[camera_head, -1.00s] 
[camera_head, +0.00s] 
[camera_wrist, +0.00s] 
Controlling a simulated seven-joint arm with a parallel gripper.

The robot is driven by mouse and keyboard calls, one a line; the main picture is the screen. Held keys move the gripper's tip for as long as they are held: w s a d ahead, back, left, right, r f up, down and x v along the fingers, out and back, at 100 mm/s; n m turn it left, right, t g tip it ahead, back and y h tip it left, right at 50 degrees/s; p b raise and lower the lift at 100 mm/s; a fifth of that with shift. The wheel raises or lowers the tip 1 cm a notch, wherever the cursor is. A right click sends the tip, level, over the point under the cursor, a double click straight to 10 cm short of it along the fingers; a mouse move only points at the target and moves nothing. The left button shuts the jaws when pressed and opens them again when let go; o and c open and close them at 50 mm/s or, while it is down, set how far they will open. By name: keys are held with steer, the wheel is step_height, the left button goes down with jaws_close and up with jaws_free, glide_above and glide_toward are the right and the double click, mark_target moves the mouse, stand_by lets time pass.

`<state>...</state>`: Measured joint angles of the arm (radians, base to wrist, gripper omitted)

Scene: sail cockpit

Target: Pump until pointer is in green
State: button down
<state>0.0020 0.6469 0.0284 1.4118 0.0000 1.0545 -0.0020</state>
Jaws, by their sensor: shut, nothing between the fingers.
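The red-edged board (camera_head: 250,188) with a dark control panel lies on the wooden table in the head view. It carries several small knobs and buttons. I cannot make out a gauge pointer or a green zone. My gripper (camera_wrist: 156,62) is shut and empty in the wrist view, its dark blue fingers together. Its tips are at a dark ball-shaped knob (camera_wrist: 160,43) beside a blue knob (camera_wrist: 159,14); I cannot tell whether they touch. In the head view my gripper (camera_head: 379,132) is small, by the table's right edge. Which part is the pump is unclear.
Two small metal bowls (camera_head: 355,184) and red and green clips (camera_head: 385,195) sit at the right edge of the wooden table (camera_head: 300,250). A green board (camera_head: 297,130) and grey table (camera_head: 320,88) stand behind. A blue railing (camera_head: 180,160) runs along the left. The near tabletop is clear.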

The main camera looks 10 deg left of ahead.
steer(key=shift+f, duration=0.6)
• • •
TASK DETAILS: Write out, exactly as they stand, the lines from the one containing "wrist, gripper omitted)" through the one containing "<state>0.0020 0.6469 0.0284", both ends included.

WRITTEN ANSWER:
`<state>...</state>`: Measured joint angles of the arm (radians, base to wrist, gripper omitted)

Scene: sail cockpit

Target: Pump until pointer is in green
State: button down
<state>0.0020 0.6469 0.0284 1.4118 0.0000 1.0545 -0.0020</state>

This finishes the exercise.